L’ex frontman dei leggendari Stooges è arrivato al suo diciassettesimo disco, che ha tutto il sapore di essere l’ultimo (nella canzone di chiusura “Paraguay” Iggy ci informa che ne ha abbastanza di tutti noi e che se ne andrà in un posto esotico a riposare) e ci arriva con il consueto stile e la consueta forza.
Iggy Pop è tornato, ma solo per annunciare la sua partenza, e lo ha fatto nel miglior modo possibile.

 

Ci sono stati numerosi album meritevoli in questo 2016, ma che per un motivo o per un altro non possono essere considerati al pari dei 5 elencati.
Nonostante questo rimangono grandi dischi che devono assolutamente essere ascoltati almeno una volta nella vita.

DRAKE – VIEWS

Nonostante il grandissimo successo commerciale e due hit che rimarranno ben salde nelle cronache di questo 2016 (“One Dance” e “Hotline Bling”) Views è un disco con troppe tracce poco ispirate ed incapaci di lasciare il segno. Nonostante tutto, l’ultima fatica del rapper canadese rimane comunque tra i momenti pop più alti dell’anno.

WARPAINT – HEADS UP

Il gruppo statunitense, composto da sole donne, è la rappresentazione di ciò che l’Indie dovrebbe essere. “Heads Up” è un ottimo disco che fonde alla perfezione la musica elettronica all’Art rock più recente, l’unica pecca dell’album è la mancanza di brani adatti al grande pubblico, con l’unica eccezione di “New Song”.

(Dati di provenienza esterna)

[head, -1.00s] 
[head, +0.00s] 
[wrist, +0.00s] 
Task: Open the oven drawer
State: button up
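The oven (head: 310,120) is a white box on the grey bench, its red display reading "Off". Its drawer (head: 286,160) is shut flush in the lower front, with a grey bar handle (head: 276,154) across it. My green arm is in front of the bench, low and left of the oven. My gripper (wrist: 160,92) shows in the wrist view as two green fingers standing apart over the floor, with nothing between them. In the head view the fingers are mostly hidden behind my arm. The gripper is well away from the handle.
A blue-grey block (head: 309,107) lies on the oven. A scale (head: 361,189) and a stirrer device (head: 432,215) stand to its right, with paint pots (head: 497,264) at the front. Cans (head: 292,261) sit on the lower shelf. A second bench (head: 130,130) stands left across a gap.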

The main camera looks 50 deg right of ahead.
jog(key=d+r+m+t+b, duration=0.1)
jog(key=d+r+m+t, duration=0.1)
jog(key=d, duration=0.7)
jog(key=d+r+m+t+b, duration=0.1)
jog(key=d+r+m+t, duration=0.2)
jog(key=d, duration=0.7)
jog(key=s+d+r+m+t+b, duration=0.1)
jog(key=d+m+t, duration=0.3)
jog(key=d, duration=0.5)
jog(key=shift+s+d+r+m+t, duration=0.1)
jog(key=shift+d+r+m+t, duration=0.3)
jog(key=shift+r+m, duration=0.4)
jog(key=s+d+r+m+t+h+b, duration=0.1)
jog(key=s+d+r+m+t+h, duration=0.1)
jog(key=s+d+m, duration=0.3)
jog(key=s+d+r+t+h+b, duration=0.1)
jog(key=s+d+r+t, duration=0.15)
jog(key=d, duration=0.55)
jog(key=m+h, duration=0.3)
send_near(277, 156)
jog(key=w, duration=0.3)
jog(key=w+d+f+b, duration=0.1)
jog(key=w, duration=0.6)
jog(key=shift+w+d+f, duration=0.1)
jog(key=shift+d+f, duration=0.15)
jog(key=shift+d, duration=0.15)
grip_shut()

RADIOHEAD – A MOON SHAPED POOL

L’atteso ritorno dei Radiohead si è tradotto in un disco di altissimo livello, ma che non aggiunge nulla di nuovo a tutto quello che già conoscevamo del gruppo di Thom Yorke. La loro classica malinconia non lascia spazio ad altro, non lascia spazio a nuove strade.
I Radiohead continuano a fare quello che hanno sempre fatto e lo fanno benissimo, ma ci si aspettava qualcosa di diverso questa volta.